When I last checked on that little boy, I think he wanted to be an oceanographer or a boxer or a missionary or something.

When I last checked on that little boy his mom had recently read him a book about Martin Luther King and even though all of his friends at the time were white, he really hoped someday he would have a black friend so he could show him that Martin's dream had worked.

When I last checked in on that little boy there was a world shaped hole in his heart and he was ready to take in every square foot.

When I last checked on him.

When I last checked on my little girl she had furiously spun her blankets in a crocodile-like death roll. I cleared half a dozen books from her bed and tried not to step into a pile of Barbies on the floor. I leaned over to prayed for her the way my dad prayed for me many nights just like this when I pretended to be asleep, forehead to forehead, simply asking for angels to protect her through the night. Sometimes we do things for reasons we don't even understand. She's going to be 5 next week. Her memories of our house will last a lifetime. I wish she could meet that little boy who lived in that house on Piper Road. They are so much alike.
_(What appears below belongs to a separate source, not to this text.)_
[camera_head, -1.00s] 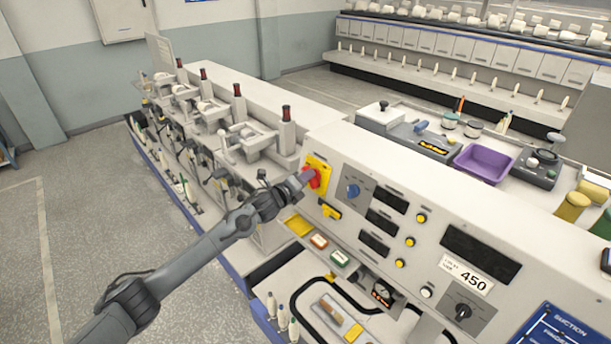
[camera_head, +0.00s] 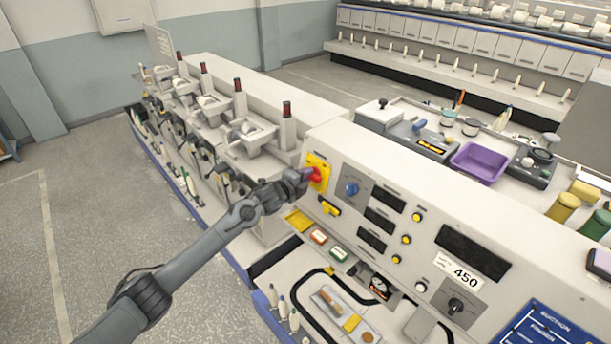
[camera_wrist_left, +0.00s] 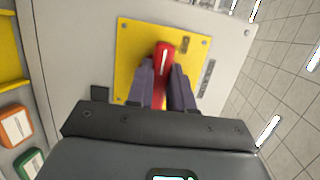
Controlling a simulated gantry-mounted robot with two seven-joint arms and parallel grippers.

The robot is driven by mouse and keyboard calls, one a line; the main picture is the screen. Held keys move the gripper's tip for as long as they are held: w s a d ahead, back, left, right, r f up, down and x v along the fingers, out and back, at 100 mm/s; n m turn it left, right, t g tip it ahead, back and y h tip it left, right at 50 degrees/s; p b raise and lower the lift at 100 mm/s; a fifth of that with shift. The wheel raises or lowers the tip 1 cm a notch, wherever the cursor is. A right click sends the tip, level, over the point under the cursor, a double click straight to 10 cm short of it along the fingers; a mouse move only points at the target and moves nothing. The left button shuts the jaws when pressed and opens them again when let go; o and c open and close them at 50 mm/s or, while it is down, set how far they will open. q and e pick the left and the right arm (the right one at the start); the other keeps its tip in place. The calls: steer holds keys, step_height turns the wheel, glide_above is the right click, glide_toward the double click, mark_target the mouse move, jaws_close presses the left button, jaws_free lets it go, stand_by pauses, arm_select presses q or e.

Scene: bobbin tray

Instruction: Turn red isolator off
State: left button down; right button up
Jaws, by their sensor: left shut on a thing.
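The red isolator (camera_head: 315,175) is a red handle on a yellow plate (camera_head: 318,163) at the left end of the machine's front panel. In the left wrist view the red handle (camera_wrist_left: 163,62) stands out from the yellow plate (camera_wrist_left: 205,45). My left gripper (camera_head: 303,178) is at the handle. In the left wrist view its two dark fingers (camera_wrist_left: 162,85) lie one on each side of the handle, shut on it, and cover part of it. The head view partly hides the handle behind the gripper. My right gripper is not in view.
A blue knob (camera_head: 352,188) and a yellow handle (camera_head: 330,208) are close to the isolator on the panel. A purple tray (camera_head: 477,162) stands behind the panel. The floor at left is clear.

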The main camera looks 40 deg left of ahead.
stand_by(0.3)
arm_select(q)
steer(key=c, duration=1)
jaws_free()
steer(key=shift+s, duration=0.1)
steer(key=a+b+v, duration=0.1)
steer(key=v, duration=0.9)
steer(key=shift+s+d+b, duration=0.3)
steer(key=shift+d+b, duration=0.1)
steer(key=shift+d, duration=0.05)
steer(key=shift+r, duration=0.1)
Epilogue: I've just finished writing this and it's 3:04 AM. A three month old little boy is sound asleep in his crib. I stop by to check on his breathing and lightly place my hand across his chest. He stirs and stretches and a smile forms across his tiny lips. I don't know you very well yet, Jack but I have a feeling you and your big sister are going to give this place a run for its money. Sleep sound little guy. Your mama needs her sleep too.